*Exercise directions*. Identify each line containing the word "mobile" and copy it.

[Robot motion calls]
****************
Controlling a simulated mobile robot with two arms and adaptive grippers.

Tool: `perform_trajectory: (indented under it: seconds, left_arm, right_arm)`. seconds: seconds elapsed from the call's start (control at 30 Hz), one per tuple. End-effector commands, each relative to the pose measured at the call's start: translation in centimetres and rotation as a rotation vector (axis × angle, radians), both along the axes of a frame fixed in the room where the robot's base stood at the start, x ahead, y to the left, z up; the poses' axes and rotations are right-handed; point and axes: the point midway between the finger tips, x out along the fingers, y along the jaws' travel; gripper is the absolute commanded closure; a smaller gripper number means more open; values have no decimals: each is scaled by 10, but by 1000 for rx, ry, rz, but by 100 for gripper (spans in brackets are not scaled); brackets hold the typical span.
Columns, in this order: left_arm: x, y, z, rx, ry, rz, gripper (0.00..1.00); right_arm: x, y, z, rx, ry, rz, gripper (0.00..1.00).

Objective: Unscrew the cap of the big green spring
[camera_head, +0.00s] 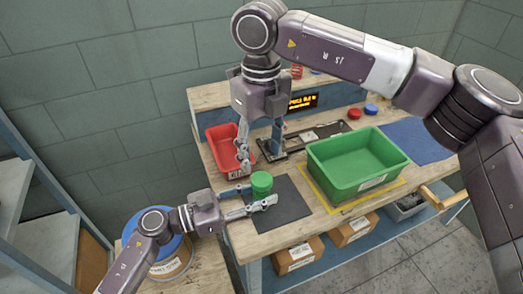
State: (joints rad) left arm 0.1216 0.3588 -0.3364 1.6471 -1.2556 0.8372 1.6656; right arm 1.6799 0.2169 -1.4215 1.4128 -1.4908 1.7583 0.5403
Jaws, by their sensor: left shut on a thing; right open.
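The big green spring (260,190) stands upright near the front left of the workbench, at the left edge of a dark mat. Its green cap (261,178) appears to be on top; the seam between them is too small to make out. My left gripper (255,200) comes in low from the left and is shut on the spring's lower part. My right gripper (260,154) points down from above, open and empty, with its fingers above and behind the cap, apart from it.
A red bin (217,134) stands left of the right gripper. A green bin (345,186) on a yellow-outlined area fills the middle right. The dark mat (289,206) is bare right of the spring. Red round parts (355,113) and a blue mat (424,135) lie farther back.

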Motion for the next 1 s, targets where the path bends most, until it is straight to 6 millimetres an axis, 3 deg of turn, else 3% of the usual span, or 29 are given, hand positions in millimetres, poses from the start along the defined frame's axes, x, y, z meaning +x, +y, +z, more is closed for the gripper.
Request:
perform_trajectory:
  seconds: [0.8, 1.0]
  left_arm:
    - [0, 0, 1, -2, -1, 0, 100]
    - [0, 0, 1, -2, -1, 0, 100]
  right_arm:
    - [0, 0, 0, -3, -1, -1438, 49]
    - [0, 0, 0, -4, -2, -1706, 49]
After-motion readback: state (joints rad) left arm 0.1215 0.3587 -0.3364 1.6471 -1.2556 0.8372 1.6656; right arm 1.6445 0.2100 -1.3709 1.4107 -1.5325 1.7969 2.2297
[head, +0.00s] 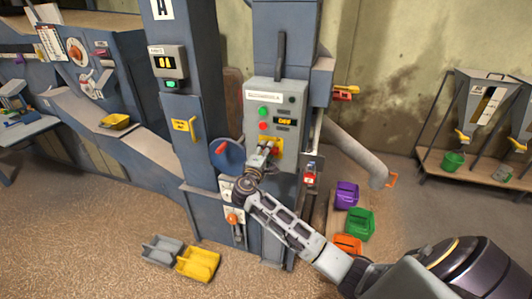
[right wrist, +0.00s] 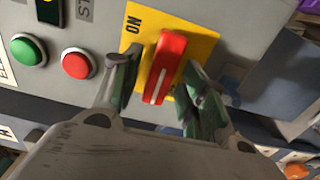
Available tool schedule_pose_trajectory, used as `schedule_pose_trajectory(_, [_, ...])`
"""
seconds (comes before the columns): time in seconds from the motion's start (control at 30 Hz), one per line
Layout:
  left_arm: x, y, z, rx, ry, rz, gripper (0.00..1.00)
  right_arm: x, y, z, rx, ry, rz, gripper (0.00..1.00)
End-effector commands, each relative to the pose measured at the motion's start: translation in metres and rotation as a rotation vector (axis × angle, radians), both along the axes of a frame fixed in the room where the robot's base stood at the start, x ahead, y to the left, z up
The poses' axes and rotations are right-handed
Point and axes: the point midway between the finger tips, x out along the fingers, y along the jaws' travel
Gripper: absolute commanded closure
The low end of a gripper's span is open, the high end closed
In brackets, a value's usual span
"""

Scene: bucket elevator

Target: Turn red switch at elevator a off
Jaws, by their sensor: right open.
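The red switch (right wrist: 165,67) is a long red handle with a white line, on a yellow plate (right wrist: 198,38) marked ON at its upper left. In the wrist view the handle stands nearly upright, leaning slightly right at the top. The plate is on the grey control box (head: 261,88) of the column marked A. My right gripper (right wrist: 158,72) is open, its fingers on either side of the handle. I cannot tell whether either finger touches it. In the head view the gripper (head: 268,149) partly covers the switch. My left gripper is not in view.
A green button (right wrist: 28,50) and a red button (right wrist: 78,63) sit left of the switch. A small amber display (head: 285,121) is above it; its lettering is too small to read surely. A blue round wheel (head: 229,154) is left of the box. Coloured bins (head: 347,193) stand lower right.

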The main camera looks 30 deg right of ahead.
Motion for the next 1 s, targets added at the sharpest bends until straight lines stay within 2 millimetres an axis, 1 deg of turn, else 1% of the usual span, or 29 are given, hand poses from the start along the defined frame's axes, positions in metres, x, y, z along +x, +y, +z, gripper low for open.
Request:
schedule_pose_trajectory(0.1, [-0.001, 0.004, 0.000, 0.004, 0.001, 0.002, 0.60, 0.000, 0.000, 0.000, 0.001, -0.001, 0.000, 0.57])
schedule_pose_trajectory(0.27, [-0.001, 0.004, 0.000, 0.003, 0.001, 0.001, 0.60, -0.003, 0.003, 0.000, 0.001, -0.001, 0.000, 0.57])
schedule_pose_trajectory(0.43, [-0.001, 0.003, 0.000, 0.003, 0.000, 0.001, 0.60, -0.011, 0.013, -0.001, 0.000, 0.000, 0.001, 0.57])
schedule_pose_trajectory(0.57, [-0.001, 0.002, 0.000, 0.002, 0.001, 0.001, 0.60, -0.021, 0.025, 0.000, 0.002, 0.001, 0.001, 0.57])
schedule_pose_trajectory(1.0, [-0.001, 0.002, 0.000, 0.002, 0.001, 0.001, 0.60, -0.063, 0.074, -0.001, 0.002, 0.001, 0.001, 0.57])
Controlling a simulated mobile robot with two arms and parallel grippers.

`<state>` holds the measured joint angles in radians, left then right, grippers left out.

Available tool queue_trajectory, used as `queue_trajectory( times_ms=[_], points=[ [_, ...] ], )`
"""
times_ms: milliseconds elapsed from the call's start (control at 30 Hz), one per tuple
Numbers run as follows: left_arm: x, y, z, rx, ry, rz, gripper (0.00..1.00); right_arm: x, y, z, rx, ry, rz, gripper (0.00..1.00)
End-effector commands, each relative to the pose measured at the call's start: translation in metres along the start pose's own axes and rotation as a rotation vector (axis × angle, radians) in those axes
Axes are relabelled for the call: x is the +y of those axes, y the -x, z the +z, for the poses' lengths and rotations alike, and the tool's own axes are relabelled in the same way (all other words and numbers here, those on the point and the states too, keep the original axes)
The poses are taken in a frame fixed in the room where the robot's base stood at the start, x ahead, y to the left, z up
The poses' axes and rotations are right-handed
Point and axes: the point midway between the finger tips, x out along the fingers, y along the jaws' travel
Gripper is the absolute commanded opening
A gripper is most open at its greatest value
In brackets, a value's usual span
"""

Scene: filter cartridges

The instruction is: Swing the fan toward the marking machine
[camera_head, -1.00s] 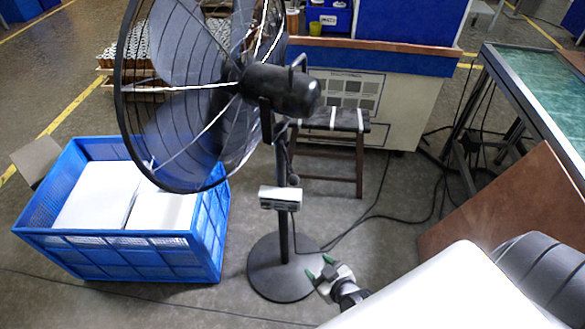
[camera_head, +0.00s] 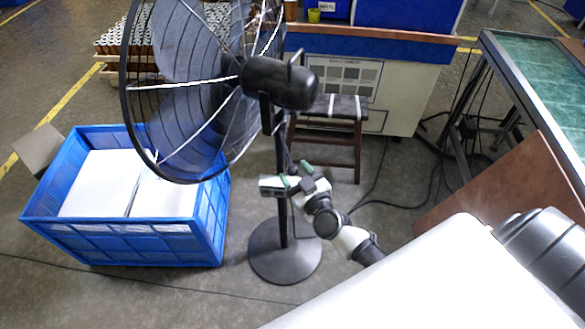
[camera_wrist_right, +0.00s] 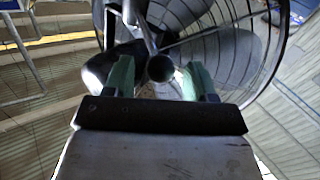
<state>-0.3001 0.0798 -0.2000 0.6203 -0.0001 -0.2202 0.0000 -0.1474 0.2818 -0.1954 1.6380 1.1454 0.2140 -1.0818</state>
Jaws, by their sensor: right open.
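The fan (camera_head: 282,82) is a dark pedestal fan with a caged head (camera_head: 190,90) facing left, a motor housing at the back of the head, a thin pole and a round base (camera_head: 285,252) on the floor. My right gripper (camera_head: 296,174) is open with green fingertips, at the pole beside the small control box, below the motor. In the right wrist view the open fingers (camera_wrist_right: 161,80) show below the fan's cage (camera_wrist_right: 225,50) and round motor end (camera_wrist_right: 160,68). I cannot tell whether they touch the fan. I cannot tell which machine is the marking machine. My left gripper is out of view.
A blue crate (camera_head: 135,258) with white blocks stands left of the fan. A stool (camera_head: 330,125) and a pale cabinet (camera_head: 400,95) stand behind it. A green-topped table (camera_head: 535,80) and brown panel (camera_head: 510,185) are at right. Cables lie on the floor.

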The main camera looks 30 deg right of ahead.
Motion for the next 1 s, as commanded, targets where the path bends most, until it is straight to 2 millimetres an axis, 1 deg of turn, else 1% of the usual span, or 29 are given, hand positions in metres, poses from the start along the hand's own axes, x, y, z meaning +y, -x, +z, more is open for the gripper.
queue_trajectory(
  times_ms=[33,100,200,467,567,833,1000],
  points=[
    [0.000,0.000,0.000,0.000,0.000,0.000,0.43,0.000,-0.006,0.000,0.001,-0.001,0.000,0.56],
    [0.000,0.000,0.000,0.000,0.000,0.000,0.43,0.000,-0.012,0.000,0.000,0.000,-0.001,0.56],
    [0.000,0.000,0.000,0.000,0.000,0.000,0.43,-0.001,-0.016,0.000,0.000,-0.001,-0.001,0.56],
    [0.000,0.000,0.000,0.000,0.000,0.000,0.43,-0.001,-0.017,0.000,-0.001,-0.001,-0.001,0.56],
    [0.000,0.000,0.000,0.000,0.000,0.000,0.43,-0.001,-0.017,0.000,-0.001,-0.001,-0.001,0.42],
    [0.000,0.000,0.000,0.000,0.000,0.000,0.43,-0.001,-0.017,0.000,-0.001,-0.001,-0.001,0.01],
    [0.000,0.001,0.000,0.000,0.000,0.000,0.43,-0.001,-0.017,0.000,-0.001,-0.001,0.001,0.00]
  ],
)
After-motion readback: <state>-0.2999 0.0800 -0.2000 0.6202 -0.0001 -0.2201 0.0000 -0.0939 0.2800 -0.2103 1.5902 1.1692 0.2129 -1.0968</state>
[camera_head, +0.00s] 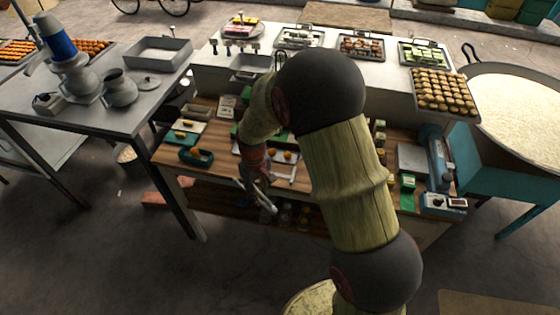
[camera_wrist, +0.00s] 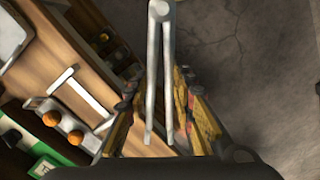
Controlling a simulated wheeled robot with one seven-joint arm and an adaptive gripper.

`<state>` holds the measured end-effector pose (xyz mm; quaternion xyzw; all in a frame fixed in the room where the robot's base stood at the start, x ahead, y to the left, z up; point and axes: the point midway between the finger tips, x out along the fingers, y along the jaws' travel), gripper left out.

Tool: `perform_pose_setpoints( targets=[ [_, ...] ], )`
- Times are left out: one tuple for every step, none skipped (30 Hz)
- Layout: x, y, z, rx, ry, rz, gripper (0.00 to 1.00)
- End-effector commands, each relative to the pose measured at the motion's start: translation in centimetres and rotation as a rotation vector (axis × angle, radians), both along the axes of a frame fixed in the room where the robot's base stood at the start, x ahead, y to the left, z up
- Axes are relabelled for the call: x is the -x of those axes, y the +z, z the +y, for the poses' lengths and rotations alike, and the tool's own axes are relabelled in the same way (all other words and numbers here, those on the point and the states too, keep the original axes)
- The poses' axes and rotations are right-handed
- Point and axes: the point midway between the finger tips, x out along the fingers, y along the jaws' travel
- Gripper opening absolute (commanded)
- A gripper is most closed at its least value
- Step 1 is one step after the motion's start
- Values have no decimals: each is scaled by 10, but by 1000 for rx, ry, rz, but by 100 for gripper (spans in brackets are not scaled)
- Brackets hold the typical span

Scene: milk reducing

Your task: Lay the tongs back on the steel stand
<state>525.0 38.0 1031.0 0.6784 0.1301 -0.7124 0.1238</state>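My gripper (camera_head: 257,180) hangs over the front edge of the wooden counter. It is closed around the steel tongs (camera_head: 264,201), which stick out past the edge toward the floor. In the wrist view the tongs (camera_wrist: 159,60) lie between the two yellowish fingers of my gripper (camera_wrist: 158,100), with the joined end far and the two arms toward the camera. The exact finger contact is hard to see. A bent steel piece that looks like the stand (camera_wrist: 78,90) lies on the wood at the left in the wrist view, apart from the tongs and with nothing on it.
Orange balls (camera_wrist: 62,122) sit on a tray beside the steel piece. A scale (camera_head: 442,203) stands at the right. Shelf jars (camera_head: 290,214) are below. The floor in front is free.

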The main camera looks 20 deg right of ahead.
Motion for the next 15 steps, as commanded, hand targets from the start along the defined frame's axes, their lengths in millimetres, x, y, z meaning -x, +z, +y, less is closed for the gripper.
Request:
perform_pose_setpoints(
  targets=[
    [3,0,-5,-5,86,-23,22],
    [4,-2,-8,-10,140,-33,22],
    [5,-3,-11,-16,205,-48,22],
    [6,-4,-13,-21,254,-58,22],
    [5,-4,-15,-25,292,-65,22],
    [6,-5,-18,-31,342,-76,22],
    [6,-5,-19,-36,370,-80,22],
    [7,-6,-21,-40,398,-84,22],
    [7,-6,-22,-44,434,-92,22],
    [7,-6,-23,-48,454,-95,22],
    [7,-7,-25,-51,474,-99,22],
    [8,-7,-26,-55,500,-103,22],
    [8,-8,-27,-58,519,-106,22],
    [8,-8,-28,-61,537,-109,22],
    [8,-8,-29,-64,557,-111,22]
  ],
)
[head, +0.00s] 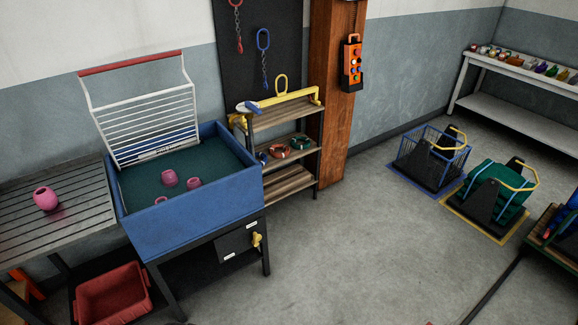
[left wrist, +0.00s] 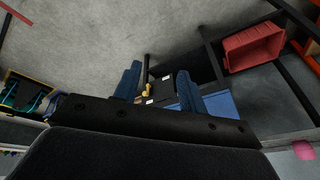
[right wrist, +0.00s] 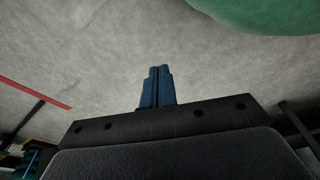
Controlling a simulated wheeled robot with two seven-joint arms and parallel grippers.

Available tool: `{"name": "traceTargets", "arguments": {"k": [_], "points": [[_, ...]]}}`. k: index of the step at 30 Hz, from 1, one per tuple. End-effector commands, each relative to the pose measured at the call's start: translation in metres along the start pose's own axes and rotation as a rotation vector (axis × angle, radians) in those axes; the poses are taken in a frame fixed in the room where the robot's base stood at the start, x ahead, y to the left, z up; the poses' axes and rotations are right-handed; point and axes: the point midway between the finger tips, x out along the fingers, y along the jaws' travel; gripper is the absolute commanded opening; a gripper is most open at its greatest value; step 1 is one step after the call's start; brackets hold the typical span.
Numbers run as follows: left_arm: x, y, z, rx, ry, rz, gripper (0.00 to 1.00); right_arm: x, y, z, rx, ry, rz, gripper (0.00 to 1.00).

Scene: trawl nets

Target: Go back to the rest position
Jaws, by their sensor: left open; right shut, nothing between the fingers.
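My left gripper (left wrist: 158,88) shows in the left wrist view with its two blue fingers apart and nothing between them. My right gripper (right wrist: 157,86) shows in the right wrist view with its blue fingers together and nothing held. Bare concrete floor lies beyond the right fingers. Neither gripper is seen in the head view.
A blue tub (head: 190,207) with several pink pieces and a raised white rack (head: 150,125) stands at left, beside a slatted table (head: 85,207). A red bin (head: 112,292) sits below. A shelf (head: 285,150) stands by an orange post. Open floor (head: 360,250) fills the middle; carts (head: 497,195) stand right.

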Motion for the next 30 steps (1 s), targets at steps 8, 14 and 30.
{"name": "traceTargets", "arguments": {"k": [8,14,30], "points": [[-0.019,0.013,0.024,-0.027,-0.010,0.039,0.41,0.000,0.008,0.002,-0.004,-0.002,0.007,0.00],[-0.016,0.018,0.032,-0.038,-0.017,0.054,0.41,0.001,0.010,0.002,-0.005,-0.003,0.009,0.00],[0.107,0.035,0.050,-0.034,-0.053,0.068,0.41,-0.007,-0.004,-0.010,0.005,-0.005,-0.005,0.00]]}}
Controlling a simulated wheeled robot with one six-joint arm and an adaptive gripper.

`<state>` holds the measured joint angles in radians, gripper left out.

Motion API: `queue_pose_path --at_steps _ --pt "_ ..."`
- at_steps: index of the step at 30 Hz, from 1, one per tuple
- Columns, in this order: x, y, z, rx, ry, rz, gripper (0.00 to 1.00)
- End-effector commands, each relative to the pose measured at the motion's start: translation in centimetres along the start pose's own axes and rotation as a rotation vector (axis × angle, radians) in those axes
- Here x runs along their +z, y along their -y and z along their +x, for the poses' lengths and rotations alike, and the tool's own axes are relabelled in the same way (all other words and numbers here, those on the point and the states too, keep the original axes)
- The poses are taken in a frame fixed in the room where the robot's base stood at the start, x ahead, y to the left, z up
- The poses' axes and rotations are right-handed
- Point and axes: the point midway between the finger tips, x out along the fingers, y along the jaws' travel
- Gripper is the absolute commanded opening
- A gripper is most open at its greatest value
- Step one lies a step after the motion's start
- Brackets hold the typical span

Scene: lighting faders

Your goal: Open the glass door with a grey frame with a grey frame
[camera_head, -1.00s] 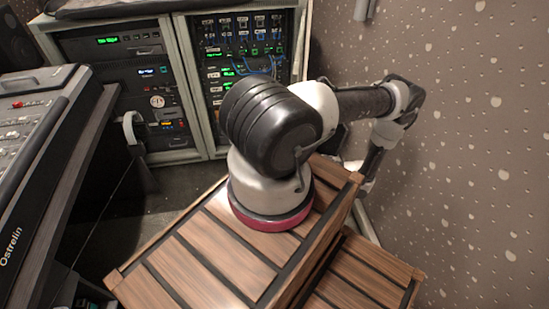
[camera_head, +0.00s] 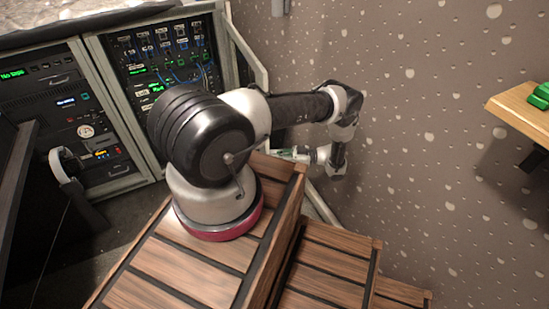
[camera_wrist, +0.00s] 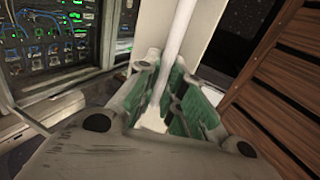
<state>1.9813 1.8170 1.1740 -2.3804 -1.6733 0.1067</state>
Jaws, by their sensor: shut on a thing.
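The glass door with a grey frame (camera_head: 243,48) belongs to the right-hand equipment rack. It stands swung outward at an angle from the rack in the head view, and its grey lower edge (camera_head: 322,205) shows past my arm. In the wrist view its pale frame (camera_wrist: 207,38) rises behind a pale upright bar handle (camera_wrist: 178,45). My gripper (camera_head: 298,154) is low beside the door, partly hidden by my arm. In the wrist view my gripper (camera_wrist: 160,92) has its green-padded fingers on both sides of the handle and is shut on it.
The rack interior (camera_head: 165,60) with cables and green lights is exposed left of the door. Another rack (camera_head: 75,110) stands at its left. A speckled wall (camera_head: 430,150) is close on the right, with a wooden shelf (camera_head: 515,105) carrying green blocks.

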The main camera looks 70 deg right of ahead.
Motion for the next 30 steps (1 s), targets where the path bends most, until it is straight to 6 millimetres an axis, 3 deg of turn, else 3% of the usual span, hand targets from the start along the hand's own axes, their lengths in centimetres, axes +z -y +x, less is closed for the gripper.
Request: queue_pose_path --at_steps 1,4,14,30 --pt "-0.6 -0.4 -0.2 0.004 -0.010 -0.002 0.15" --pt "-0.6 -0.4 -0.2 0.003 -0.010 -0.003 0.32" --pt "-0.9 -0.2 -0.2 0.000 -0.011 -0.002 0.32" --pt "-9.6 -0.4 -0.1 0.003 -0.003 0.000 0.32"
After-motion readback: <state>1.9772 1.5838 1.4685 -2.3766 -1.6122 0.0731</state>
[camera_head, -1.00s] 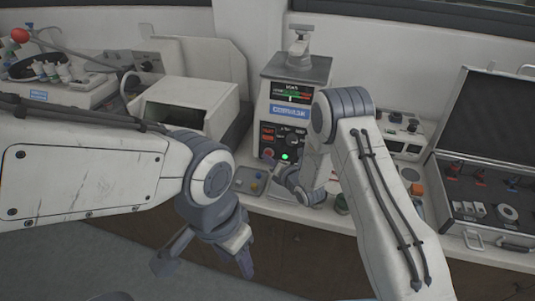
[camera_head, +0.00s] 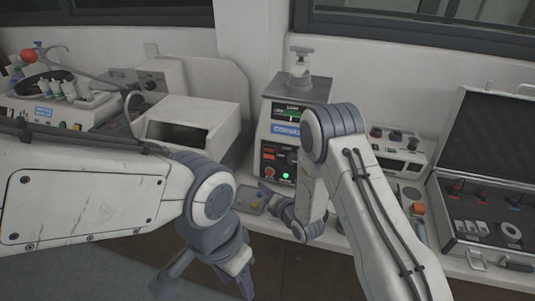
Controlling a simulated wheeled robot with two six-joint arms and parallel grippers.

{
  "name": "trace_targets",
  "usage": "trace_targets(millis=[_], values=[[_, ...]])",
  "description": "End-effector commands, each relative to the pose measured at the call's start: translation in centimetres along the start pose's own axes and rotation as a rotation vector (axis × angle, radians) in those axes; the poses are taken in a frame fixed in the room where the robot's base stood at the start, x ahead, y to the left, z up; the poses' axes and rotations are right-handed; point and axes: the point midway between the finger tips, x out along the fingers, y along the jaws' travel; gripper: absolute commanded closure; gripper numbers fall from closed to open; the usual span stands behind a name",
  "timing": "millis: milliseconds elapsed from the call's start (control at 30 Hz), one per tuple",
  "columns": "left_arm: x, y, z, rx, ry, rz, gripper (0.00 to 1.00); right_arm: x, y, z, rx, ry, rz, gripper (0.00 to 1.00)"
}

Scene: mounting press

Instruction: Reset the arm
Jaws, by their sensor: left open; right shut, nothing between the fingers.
****************
*Task response*.
Controlling a simulated mobile robot with two arms and adaptive grippers.
Controlling a simulated mobile robot with two arms and parallel grippers.

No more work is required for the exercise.